======== GIVEN ENTRIES ========

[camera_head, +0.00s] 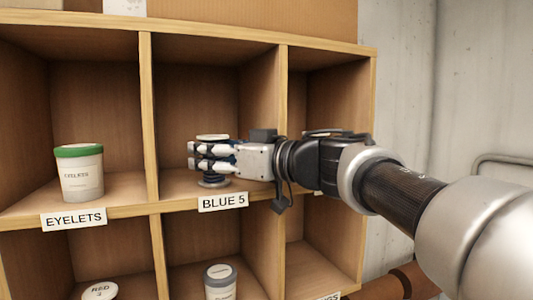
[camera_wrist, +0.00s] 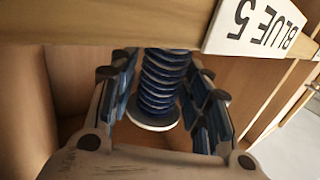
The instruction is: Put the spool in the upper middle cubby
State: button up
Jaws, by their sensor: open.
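The spool (camera_head: 213,183) has blue thread and pale end discs. It is upright in the upper middle cubby (camera_head: 172,188), above the "BLUE 5" label (camera_head: 223,202), and its base appears to rest on the cubby floor. My gripper (camera_head: 197,157) reaches into this cubby from the right, with its fingers around the spool's middle and hiding most of the thread in the head view. In the wrist view the blue-wound spool (camera_wrist: 162,85) sits between the open fingers (camera_wrist: 160,72), with a visible gap on at least one side.
A green-lidded tub (camera_head: 81,172) stands in the upper left cubby above the "EYELETS" label (camera_head: 73,218). Wooden dividers (camera_head: 149,115) and (camera_head: 281,100) flank the middle cubby; my arm passes in front of the right one. Lower cubbies hold a "RED" item (camera_head: 99,291) and a grey-lidded tub (camera_head: 220,282).

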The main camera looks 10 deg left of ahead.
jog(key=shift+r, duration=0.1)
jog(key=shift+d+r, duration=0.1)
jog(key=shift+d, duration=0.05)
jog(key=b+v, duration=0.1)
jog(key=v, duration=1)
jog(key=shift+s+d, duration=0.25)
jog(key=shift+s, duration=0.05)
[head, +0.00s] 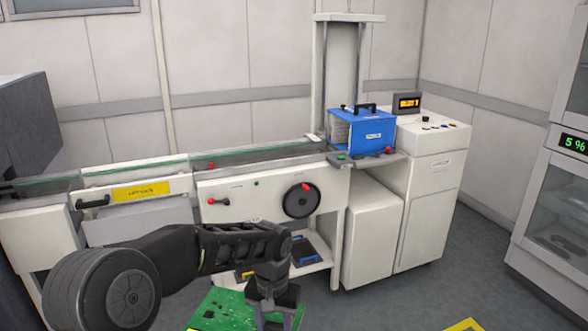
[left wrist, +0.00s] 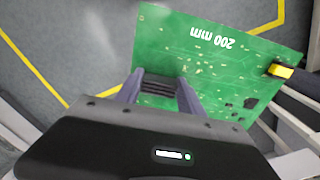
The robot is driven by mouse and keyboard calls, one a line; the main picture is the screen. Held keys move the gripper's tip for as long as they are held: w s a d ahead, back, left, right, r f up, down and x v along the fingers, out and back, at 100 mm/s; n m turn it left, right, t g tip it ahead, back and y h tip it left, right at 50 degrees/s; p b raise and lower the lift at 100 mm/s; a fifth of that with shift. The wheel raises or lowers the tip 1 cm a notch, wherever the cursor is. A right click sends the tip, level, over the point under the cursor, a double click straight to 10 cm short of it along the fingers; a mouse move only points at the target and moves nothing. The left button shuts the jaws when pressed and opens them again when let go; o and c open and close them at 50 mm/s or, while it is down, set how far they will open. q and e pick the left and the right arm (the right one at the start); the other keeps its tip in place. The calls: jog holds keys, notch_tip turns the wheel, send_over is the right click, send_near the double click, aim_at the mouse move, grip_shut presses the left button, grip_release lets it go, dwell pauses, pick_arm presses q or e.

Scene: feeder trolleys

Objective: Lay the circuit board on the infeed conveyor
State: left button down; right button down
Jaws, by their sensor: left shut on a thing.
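A green circuit board (head: 222,312) is at the bottom of the head view, partly cut off by the frame edge. My left gripper (head: 272,308) is shut on its edge and holds it above the floor, in front of the machine. In the left wrist view the board (left wrist: 215,62) reads "200 mm", and the fingers of my left gripper (left wrist: 160,90) close on its near edge. The infeed conveyor (head: 240,156) runs along the top of the white machine, beyond and above the board. My right gripper is not in view.
A blue magazine box (head: 362,132) stands at the conveyor's right end, beside a white cabinet (head: 432,165). A handwheel (head: 302,200) and red knobs stick out of the machine front. A lower shelf (head: 312,262) holds blue-handled items. Grey floor lies to the right.

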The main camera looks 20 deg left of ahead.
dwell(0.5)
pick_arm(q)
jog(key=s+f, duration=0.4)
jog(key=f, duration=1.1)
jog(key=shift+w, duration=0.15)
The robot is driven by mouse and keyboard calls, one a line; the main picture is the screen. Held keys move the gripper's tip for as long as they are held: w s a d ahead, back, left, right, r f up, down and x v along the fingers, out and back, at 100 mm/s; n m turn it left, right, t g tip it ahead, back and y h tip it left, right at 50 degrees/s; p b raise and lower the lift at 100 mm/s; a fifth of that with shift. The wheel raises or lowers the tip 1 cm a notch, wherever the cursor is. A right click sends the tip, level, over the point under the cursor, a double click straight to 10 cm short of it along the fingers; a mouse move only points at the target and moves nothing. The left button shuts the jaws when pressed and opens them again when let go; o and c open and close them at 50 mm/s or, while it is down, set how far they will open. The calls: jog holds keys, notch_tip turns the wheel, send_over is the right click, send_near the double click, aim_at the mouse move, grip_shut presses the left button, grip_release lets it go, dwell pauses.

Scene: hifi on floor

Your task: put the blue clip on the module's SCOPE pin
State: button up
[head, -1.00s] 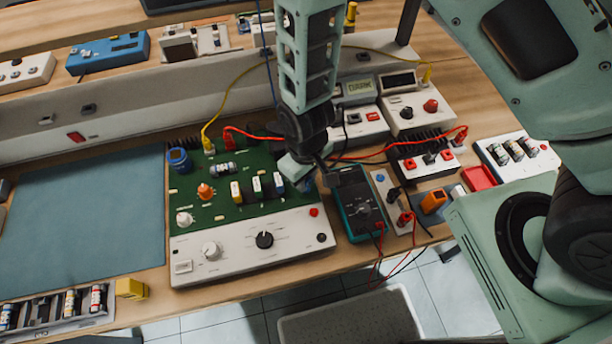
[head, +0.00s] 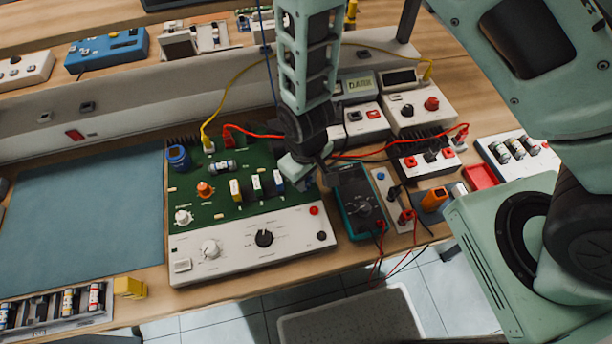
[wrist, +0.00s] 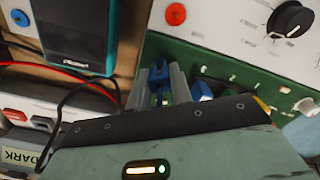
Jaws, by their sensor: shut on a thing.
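The module is a green board (head: 222,208) with a white control panel (head: 200,265) on its near side; it also shows in the wrist view (wrist: 180,50). My gripper (head: 303,172) is low over the board's right edge in the head view. In the wrist view my gripper (wrist: 163,84) is shut on the blue clip (wrist: 158,74), which shows between the grey fingers. In the head view the clip is hidden behind my gripper. I cannot make out the SCOPE pin or its label, nor whether the clip touches a pin.
A teal multimeter (head: 357,198) stands close to the right of my gripper. Red leads (head: 345,156) run behind it, and a yellow lead (head: 222,100) arches over the board's far side. A blue mat (head: 80,220) on the left is clear.

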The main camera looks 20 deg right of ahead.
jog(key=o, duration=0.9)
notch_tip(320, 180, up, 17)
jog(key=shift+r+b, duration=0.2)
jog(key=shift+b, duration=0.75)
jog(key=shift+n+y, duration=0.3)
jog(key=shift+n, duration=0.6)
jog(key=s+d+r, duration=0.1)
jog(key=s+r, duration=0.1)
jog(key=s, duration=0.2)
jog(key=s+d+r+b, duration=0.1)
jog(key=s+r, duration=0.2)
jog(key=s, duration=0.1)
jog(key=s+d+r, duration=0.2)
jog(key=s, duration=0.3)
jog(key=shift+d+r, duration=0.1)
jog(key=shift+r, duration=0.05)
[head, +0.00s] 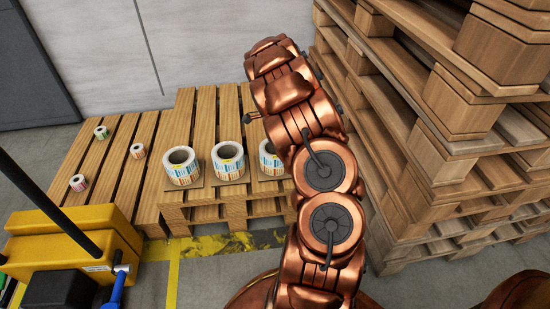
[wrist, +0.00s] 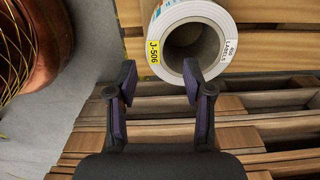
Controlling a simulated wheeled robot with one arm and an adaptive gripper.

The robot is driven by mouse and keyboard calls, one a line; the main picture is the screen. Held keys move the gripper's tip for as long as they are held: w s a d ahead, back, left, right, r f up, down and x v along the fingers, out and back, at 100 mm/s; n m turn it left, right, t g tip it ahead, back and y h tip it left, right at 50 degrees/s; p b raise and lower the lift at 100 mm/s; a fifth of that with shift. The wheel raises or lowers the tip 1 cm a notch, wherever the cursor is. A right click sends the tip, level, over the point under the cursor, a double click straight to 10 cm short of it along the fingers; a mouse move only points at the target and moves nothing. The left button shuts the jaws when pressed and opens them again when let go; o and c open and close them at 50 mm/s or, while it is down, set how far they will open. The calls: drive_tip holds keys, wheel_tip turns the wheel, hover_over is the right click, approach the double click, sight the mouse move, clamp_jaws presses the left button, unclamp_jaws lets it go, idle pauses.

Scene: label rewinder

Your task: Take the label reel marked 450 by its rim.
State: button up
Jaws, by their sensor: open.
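Three large white label reels with coloured print stand on the front pallet in the head view: a left one (head: 182,166), a middle one (head: 228,161) and a right one (head: 270,159), partly hidden by my arm. Their numbers are too small to read there. In the wrist view one reel (wrist: 189,33) shows its open core, a yellow tag reading J-506 and a white tag ending in "LABELS", its number blurred but possibly 450. My gripper (wrist: 161,84) is open and empty. Its fingertips are apart, at the reel's near rim in the picture; contact cannot be told.
Small label rolls (head: 138,151) lie on the slatted pallet to the left. A tall stack of wooden pallets (head: 440,130) rises close to the right of my arm. A yellow machine with a black bar (head: 75,240) stands at the front left.

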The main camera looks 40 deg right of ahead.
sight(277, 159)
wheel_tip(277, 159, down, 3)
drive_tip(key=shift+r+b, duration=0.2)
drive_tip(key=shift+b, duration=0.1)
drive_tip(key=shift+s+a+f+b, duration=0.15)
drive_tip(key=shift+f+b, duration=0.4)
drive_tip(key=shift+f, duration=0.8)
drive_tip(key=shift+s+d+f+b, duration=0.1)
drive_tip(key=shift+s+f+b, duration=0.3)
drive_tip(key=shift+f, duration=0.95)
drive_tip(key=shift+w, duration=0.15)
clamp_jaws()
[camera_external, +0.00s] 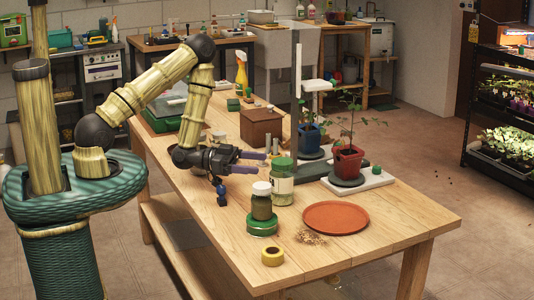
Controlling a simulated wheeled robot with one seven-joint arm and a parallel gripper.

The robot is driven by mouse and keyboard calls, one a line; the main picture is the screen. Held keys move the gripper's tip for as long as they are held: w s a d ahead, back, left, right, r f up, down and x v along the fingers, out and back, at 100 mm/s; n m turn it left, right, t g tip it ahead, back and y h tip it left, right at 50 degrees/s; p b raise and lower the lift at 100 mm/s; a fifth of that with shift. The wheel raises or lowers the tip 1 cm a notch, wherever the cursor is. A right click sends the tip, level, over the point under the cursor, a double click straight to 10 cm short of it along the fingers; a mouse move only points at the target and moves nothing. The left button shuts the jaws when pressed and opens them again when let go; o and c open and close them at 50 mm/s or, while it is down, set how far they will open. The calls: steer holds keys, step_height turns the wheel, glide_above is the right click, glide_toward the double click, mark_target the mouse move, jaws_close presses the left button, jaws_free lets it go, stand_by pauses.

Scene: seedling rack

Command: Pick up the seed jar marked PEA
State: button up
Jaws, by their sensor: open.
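Two jars stand near the front of the wooden table. One is a glass jar with a green lid (282,184) and a pale label. The other is a darker jar with a white lid (261,205), standing on a low green-rimmed round thing (262,228). The lettering is too small to read, so I cannot tell which is marked PEA. My gripper (258,163) is open with its purple fingers pointing right, behind and to the left of the green-lidded jar. I see nothing between the fingers. Whether a fingertip touches the jar is unclear.
An orange-brown saucer (336,217) lies right of the jars, with scattered seeds (310,237) beside it. A yellow tape roll (272,257) lies in front. A red pot with a plant (348,163) and a brown box (261,127) stand farther back. The table's front right is clear.

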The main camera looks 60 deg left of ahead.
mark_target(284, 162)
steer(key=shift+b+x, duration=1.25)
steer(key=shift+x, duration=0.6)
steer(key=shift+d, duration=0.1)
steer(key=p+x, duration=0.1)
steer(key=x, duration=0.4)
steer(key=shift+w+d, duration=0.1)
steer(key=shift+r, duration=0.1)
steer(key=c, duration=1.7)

========

Scan the entries above and work out how many lines include the word "Scene"; the reply is that number alone.

## FINAL RESULT
4